Military Guard Officer Yi Hŭngŏp was first dispatched with roughly eighty cavalry units to go and confront the enemy. As they were saying their farewells and leaving, they drank too much of the rice wine bestowed by His Highness and the farewell drinks from their relatives and friends. From the guard officer on down, there was no one who was not intoxicated. They arrived at the hills of Ch’angnŭng and climbed toward the frontier. The enemy annihilated them, and only a few survived. (p11)

At this point it would have been nice to have had a map to illustrate where the engagement took place to get a feel for the distances being covered, and I felt this lack at a number of points in the text. Although this publication is not designed as military history there is enough detail in the narrative to appeal to that readership. One particular detail I found telling towards the end of the siege was that, because of the damage inflicted on the fortress walls by the Manchu cannons, the Koreans needed to reinforce their defences with baskets of soil reinforced with frozen water: it will be remembered that the siege took place in Korea’s bitterly cold winter. Neither the invading army nor the Koreans can have had a particularly comfortable time.

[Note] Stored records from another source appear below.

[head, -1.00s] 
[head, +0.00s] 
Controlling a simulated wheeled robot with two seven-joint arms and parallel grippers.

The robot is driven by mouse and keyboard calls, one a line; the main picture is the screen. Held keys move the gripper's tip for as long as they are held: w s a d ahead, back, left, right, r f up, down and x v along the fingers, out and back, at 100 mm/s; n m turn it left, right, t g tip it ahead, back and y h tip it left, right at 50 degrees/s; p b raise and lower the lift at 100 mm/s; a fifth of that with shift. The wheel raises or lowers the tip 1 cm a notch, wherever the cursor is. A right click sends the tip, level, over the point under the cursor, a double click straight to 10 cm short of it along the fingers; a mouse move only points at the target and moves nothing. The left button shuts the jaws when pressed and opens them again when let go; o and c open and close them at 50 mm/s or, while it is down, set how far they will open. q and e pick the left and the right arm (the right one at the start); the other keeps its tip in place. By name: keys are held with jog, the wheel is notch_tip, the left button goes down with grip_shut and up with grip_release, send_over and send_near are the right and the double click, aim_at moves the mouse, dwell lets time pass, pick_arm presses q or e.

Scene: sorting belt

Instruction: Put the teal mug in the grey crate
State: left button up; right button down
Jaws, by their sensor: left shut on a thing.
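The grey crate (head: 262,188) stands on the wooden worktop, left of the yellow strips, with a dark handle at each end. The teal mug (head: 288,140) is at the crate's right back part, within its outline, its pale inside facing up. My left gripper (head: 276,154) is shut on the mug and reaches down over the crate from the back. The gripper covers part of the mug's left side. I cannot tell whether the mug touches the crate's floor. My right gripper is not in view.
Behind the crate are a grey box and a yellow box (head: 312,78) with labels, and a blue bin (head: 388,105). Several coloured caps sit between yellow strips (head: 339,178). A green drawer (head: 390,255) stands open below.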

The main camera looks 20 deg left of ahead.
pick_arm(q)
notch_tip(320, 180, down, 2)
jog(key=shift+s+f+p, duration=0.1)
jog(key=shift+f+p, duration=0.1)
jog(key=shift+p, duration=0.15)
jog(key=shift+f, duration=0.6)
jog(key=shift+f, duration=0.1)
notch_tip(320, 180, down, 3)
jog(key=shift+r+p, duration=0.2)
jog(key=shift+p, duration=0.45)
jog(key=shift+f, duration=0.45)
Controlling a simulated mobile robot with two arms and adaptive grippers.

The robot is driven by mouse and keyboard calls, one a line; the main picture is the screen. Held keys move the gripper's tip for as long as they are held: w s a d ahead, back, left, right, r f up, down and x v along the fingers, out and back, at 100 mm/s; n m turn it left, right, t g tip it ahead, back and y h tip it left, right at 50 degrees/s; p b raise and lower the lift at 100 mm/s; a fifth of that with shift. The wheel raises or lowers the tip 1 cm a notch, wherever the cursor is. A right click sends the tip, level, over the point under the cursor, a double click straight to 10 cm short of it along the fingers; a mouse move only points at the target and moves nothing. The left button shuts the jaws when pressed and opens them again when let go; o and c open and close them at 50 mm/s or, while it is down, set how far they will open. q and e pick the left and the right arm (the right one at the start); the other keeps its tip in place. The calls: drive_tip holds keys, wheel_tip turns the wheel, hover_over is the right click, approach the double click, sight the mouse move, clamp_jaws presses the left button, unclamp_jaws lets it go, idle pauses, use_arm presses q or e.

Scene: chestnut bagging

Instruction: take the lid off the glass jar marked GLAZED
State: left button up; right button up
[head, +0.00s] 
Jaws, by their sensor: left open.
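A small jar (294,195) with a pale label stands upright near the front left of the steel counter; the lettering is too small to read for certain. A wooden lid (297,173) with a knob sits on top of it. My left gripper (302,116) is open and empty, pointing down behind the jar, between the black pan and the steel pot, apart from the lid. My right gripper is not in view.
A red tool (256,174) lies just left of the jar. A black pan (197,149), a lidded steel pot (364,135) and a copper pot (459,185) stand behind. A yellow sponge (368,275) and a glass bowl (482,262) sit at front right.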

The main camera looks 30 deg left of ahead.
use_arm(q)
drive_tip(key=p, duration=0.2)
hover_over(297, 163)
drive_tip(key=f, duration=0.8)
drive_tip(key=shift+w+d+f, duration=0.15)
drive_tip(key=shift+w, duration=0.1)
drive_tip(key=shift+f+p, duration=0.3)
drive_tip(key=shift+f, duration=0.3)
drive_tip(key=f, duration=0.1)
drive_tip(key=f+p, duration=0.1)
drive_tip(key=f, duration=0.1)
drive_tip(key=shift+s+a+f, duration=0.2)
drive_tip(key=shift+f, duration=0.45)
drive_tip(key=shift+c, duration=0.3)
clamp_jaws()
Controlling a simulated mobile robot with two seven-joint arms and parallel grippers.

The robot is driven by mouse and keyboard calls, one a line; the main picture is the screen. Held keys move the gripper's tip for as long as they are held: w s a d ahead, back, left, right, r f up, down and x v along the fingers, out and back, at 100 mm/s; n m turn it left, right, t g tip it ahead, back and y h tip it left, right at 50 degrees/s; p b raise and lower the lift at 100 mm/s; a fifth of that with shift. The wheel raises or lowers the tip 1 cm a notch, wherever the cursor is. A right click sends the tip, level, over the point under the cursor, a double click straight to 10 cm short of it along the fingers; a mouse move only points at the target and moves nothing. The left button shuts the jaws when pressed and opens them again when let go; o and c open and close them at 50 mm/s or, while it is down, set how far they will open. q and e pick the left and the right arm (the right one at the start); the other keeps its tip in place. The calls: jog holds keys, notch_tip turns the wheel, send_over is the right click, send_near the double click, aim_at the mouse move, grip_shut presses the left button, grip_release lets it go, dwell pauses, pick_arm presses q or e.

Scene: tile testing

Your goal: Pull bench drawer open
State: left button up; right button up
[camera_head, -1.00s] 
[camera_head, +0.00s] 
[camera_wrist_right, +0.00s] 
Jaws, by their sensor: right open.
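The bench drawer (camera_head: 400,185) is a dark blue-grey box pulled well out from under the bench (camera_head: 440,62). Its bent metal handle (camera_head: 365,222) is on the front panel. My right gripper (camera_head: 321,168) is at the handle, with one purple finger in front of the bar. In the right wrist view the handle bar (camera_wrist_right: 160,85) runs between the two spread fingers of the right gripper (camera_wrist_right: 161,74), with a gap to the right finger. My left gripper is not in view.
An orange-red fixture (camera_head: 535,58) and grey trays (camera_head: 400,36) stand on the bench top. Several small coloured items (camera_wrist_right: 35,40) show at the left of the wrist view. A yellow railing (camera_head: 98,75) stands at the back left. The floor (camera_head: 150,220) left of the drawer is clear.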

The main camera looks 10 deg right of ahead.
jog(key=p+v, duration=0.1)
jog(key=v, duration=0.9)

You cannot take everything Na says in his diary at face value. For example, in troubling times immediately preceding the invasion he reports as follows:

At this time, natural disasters and unusual events took place. The rocks of Pupyong and Ansan shifted. The mallards of Yongnam and Kwanso fought each other. The cranes of Taegu grouped for battle. The frogs of Chongpa went to war. The toads of Chungnyong marched in procession. (p5)

… and many more portents besides. But this is an unusual flight of fancy for our observer, and more often than not he is bogged down in detail.

Inevitably, there is a bewildering array of names to get to grips with. Even with George Kallander’s helpful dramatis personae section, with potted biographies of the key actors, there is a temptation for the generalist reader to despair of following it all, and start to skim-read. And some of Na’s narrative is not wholly clear in meaning. But then individual passages stand out and grab you with their immediacy. For example the suicide of “former right state councilor Kim Sangyong”, who climbed on top of a key of gunpowder and lit a fire, bringing about a messy end for himself and two officials. The suicides did not end there. One of those officials, Kwon Sunjang, had a sister and a wife, both of whom hanged themselves as a result, and the wife killed their three daughters first. “These were all women who made the correct decision,” judges the author.

Possibly the most valuable part of the account is the transcriptions of the diplomatic letters exchanged between the Manchu and the Koreans setting out, on the one hand, the reasons why the Manchu were now demanding Korean submission, and on the other the reasons why the Koreans had in the past decade not been wholehearted supporters of the Manchu. As the Korean situation grew more desperate the Manchu turned up the pressure, requiring key language in the Korean letters to indicate their new subject status. The Manchu spared King Injo the most humiliating form of surrender.

“The grade-one procedure is too cruel to be adopted. Following the grade-two procedure would be proper”. The so-called grade-one procedure included “the person who surrenders holding a piece of jade in his mouth as an act of submission and carrying an empty coffin as an act of courtesy” (p81)

The shopping-list of annual tribute items that Korea was to send makes for interesting reading: apart from gold and silver, there was to be paper, ramie cloth, silk, cotton, “one thousand packets of tea; four hundred otter skins, two hundred Eurasian red squirrel skins” and much more. Later, the Koreans were required to erect a stele to mark their submission, with inscription written in “Chinese seal script characters and Qing and Mongol barbarian scripts” (p140). Today, you can find it beside a lake near the foot of the Lotte World Tower.

The diary is an interesting read not just as an eyewitness account of a major event in Korean history, but also for the introduction and notes by George Kallander. It’s probably not for the casual reader, but maybe you should read it as background before visiting the UNESCO-listed Namhansanseong fortress where the action takes place, or as a prelude to watching the 2017 movie that bears its name: needless to say, the key characters in the movie – Ch’oe Myŏnggil (leader of the realist faction, played by Lee Byung-hun) and Kim Sanghŏn (leader of the Ming loyalists, played by Kim Yun-seok) – loom large in the diary’s narrative too.

Na Man’gap: The Diary of 1636 – The Second Manchu Invasion of Korea
Translated and with an introduction by George Kallander. Columbia University Press, 2020.